Jan. 27th, 2008

gurdymonkey: (Talk To The Fan)
I caught "Breach" last night while working on my tattsuke-bakama. Well worth staying home on a rainy night for. Creepily compelling Chris Cooper as spy Robert Hannsen, with Ryan Phillipe, Laura Linney and the guy from the Allstate commercials trying to catch him.

The three panels for each leg are assembled and joined at the crotch and the back half of the waistband is attached. Still to go, attachment of the kyahan to each leg and I have to figure out how I want to handle the front fly and waist closure. Love, love, LOVE the fabric, indigo and white kasuri (Japanese ikat).

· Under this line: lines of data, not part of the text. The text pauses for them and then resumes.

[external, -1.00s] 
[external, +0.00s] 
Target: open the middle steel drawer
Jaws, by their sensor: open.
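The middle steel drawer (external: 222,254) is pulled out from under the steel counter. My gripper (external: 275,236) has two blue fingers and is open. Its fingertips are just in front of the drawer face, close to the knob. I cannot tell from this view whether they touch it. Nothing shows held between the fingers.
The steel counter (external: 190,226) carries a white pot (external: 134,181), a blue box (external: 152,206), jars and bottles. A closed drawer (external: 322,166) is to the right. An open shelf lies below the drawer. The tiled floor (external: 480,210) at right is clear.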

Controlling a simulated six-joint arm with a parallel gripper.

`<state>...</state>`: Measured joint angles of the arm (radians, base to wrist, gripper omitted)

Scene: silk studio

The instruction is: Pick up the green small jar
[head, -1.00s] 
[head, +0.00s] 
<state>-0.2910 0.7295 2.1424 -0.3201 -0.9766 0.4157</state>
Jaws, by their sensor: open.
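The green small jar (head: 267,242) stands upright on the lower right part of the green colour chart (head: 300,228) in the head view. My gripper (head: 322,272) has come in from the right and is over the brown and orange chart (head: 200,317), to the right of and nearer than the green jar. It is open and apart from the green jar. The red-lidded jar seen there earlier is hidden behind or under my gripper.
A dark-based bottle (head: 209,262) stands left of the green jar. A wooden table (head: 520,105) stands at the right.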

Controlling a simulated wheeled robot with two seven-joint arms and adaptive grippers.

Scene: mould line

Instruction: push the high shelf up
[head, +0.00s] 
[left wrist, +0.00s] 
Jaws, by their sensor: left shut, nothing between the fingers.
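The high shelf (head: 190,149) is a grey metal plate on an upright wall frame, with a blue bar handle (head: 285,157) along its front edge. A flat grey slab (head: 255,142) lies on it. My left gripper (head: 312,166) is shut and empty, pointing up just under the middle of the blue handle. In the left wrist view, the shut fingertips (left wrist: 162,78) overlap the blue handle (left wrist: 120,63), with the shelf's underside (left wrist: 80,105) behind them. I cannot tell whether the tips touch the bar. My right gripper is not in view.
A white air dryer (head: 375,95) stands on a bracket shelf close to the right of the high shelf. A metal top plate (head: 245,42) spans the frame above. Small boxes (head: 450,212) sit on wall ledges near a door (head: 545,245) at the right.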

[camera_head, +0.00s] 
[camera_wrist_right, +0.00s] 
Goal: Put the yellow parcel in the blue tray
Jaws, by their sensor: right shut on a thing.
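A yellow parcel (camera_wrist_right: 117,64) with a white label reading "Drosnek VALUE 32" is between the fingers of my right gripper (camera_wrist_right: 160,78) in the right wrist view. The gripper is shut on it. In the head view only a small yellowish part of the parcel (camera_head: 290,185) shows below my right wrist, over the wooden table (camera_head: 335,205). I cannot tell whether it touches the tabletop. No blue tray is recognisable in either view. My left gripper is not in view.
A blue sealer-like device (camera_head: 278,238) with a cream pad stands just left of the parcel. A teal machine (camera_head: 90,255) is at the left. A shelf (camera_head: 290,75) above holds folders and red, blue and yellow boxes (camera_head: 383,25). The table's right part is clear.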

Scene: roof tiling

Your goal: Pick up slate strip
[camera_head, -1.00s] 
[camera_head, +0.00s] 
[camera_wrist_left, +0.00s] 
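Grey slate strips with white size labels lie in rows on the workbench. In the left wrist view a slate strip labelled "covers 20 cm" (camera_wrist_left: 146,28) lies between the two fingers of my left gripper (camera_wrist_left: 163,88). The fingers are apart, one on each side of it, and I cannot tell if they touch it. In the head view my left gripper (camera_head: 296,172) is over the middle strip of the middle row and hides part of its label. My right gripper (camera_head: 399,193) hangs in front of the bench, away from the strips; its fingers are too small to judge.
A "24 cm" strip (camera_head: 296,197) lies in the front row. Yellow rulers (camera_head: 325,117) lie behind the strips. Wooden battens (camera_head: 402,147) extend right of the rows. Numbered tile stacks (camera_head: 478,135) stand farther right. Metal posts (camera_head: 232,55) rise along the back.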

Came upstairs after the movie to check email and had an IM visit with the lovely and talented [profile] gcmadtown81 who has gotten the insane notion to spin and knit me a shawl - just 'cause. "You'll appreciate it," he reasoned. Well, yeah, duh, but I know how much work it's gonna be too! He showed me a bunch of designs from http://www.garnstudio.com/
(I include the link for the other yarn whores on my friends list. You know who you are.)

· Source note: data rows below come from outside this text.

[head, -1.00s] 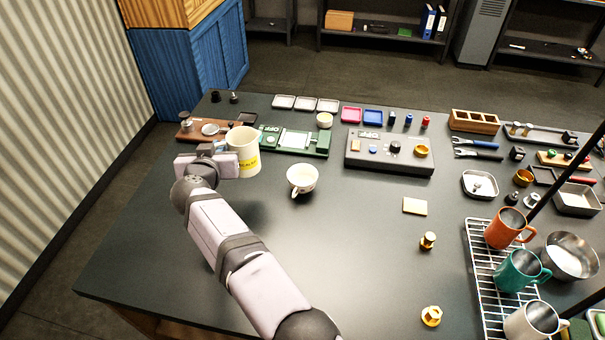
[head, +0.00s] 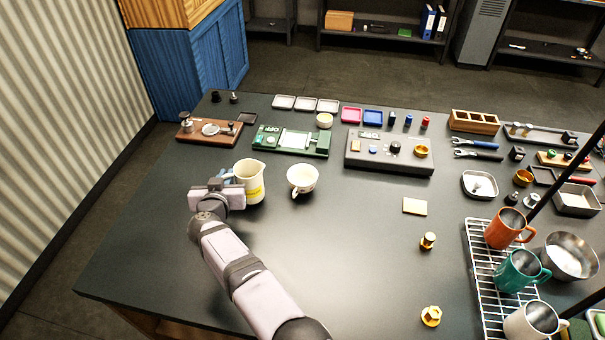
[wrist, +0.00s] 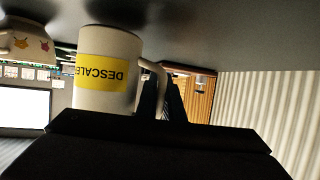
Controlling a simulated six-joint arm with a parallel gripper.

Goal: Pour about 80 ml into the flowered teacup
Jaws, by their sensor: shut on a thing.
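The flowered teacup (head: 303,179) stands upright on the dark table, with its handle toward the front. A cream jug (head: 250,181) with a spout and a yellow band stands just left of the cup, roughly upright. In the wrist view the jug (wrist: 108,100) appears upside down and its yellow label reads "DESCALE". My gripper (head: 227,180) is shut on the jug's handle, at the jug's left side. The flowered teacup (wrist: 28,45) shows partly at the wrist view's upper left edge. I cannot tell whether the jug's base touches the table.
A green device (head: 291,141) and a grey control box (head: 389,153) stand behind the cup. A wire rack (head: 487,290) with several mugs is at the right. The table's front middle is clear.

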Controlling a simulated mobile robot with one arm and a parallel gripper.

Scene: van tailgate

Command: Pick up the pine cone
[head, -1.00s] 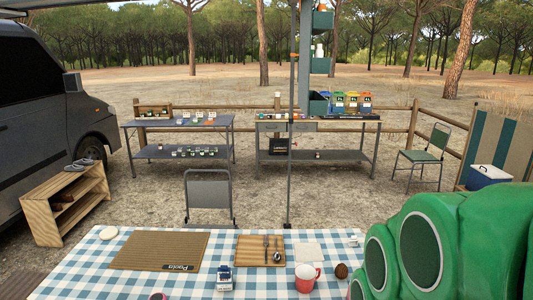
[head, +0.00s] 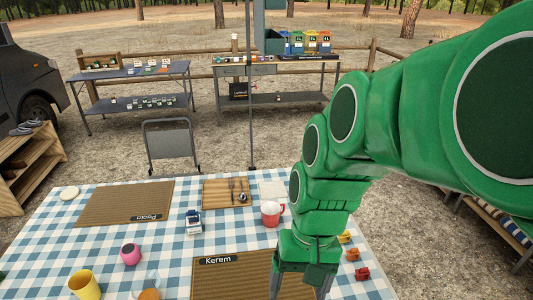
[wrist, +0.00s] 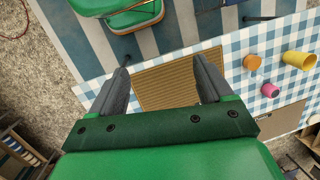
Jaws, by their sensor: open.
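I do not see the pine cone in either view now. My green arm covers the part of the table right of the red-and-white mug (head: 271,213). The brown ribbed placemat (wrist: 165,82) shows below and between the fingers.
Small yellow and red items (head: 352,254) lie just right of my gripper. A yellow cup (head: 84,284) and a pink cup (head: 130,254) stand at the front left. A wooden board with cutlery (head: 226,193) lies farther back. The checked cloth (head: 160,225) has bare patches between things.

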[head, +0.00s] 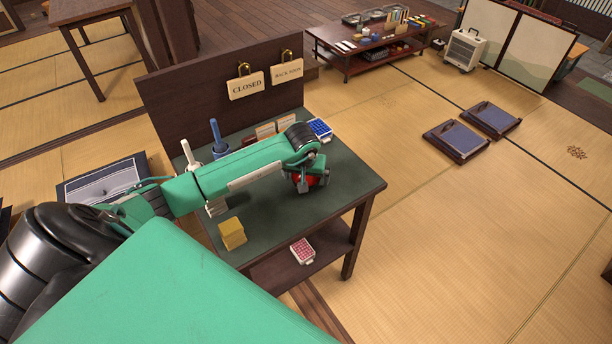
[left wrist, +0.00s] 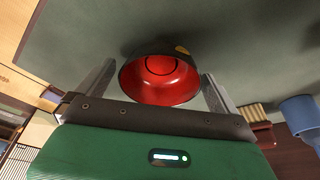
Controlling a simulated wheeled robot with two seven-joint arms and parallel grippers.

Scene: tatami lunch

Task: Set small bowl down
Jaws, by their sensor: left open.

Who should pop into my inbox but the younger of the two Bushi from the Outlands. R is the young man who squired me around Caerthe Twelfth Night two years ago. Hadn't heard from him from ages - because he joined the Air Force. Turns out he's just been posted to Monterey, sans armor or garb.  I sent him contact info to the local group,  the link to the kingdom Calendar and a brief breakdown on  War College in San Jose for next weekend, all with the instructions to "tell 'em you're a friend of Jehanne's."  I need to find that old blue kosode I put Fujimaki in when he came out for Boar Hunt a couple years ago and mend it. The boy's going to need something to wear!

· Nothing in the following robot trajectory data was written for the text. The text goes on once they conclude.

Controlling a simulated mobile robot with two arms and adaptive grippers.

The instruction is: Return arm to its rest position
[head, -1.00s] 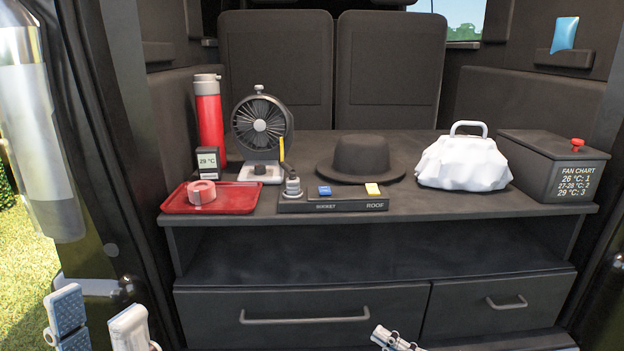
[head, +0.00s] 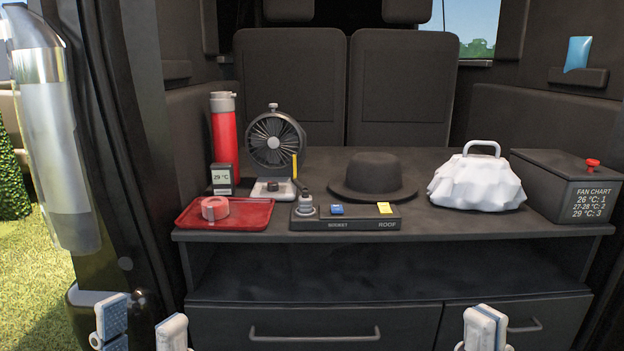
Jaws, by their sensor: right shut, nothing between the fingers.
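My left gripper (head: 142,326) is at the lower left of the head view. Its two fingers stand apart with nothing between them, in front of the cabinet's left side. My right gripper (head: 485,328) is at the bottom edge, right of the middle, in front of the drawers. Its fingers are together and hold nothing. Both grippers are clear of the shelf top, and the arms behind them are out of the picture.
The shelf (head: 430,222) bears a red tray (head: 257,214) with a pink tape roll (head: 215,208), a fan (head: 272,142), a red flask (head: 224,140), a switch panel (head: 345,222), a black hat (head: 373,172), a white bag (head: 476,184) and a dark box (head: 560,185). Drawer handles (head: 315,335) project below.

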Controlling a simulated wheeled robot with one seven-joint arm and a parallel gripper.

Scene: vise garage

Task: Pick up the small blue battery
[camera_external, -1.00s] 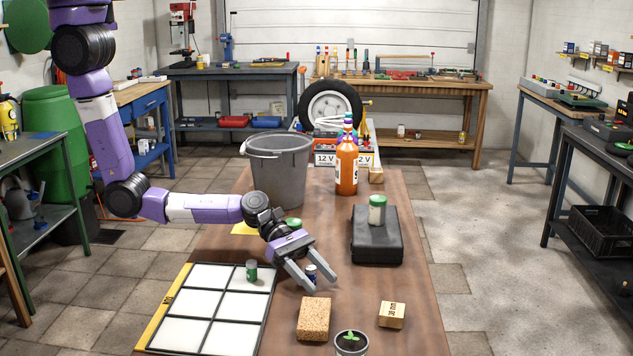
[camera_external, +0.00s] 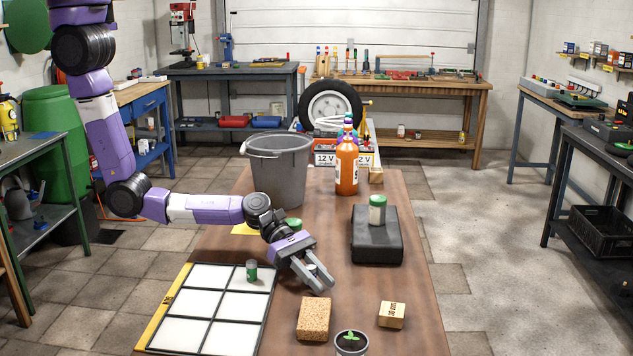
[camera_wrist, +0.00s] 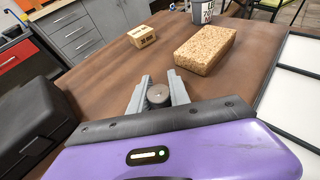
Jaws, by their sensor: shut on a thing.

And who should turn up on Tousando, posting the sort of odd, random stuff that telegraphs "It's after midnight but who needs sleep?!" but the elder Bushi from the Outlands. So I PM him to say hi and tell him that R has just surfaced in the West. He's well, he's been busy on a big project for work, but we can expect to see him at Estrella.

I love my boys, I do, I do.
gurdymonkey: (pissed)
And lo, for a brief moment, water did not fall from the sky, so in a fit of cabin fever, I went out. I used one of my Christmas gift cards at the local Bored and Snowballs on a copy of Samurai: Arms, Armor, Costumes by Mitsuo Kure. The one that's been noised about as a must have.

Well. It's big and red and shiny and has lots of very pretty photographs of live human beings posing in  armor and costumes. It has a gushy description on the inside of the dust jacket about how historically authentic everything is inside!!!!!

It also has a preface by its author in which he mentions "the curator of a private museum in Kyoto." He finally rambles around to mentioning the "Japanese costume museum in Kyoto." He never, ever thanks or acknowledges Izutsu-san by name either. Nor does he identify any of the collections or reproduction sources of any of the arms or armaments.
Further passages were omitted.